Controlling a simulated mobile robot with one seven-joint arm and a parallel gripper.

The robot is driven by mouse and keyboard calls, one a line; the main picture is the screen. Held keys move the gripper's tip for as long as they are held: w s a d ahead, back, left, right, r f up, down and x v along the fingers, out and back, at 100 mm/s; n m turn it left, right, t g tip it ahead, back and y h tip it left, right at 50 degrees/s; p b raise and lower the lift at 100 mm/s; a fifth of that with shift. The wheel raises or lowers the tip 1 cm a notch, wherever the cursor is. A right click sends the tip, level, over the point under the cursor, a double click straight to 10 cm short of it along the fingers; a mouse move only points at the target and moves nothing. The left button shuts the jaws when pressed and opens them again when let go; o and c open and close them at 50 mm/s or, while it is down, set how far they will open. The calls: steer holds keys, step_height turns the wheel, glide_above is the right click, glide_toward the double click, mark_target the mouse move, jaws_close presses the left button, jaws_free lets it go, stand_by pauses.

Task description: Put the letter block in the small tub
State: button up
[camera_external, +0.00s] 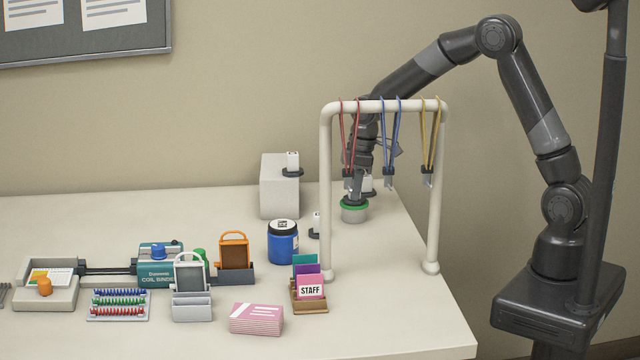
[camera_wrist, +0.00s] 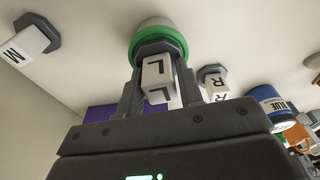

......

Write out each line of the data exactly; the images should be left out.

• Solution to the exercise
Controlling a simulated mobile robot with one seven-joint arm and a parallel gripper.

The robot is driven by mouse and keyboard calls, one a line; the main picture is the screen. Held keys move the gripper's tip for as long as they are held: w s a d ahead, back, left, right, r f up, down and x v along the fingers, out and back, at 100 mm/s; n m turn it left, right, t g tip it ahead, back and y h tip it left, right at 50 degrees/s; p b raise and lower the lift at 100 mm/s; a fifth of that with shift. The wheel raises or lowers the tip 1 cm a notch, wherever the cursor is. A right click sends the tip, level, over the point under the cursor, a double click straight to 10 cm short of it along the fingers; a mouse move only points at the target and moves nothing. The left button shuts the jaws when pressed and opens them again when let go; o and c open and close them at 50 mm/s or, while it is down, set how far they will open. The calls: steer holds keys, step_height turns the wheel, glide_above is the right click, glide_toward the double click, mark_target the mouse move, jaws_close presses the left button, jaws_free lets it go, stand_by pauses.

Task description: Put the letter block in the small tub
State: button up
[camera_external, +0.00s] 
[camera_wrist, +0.00s] 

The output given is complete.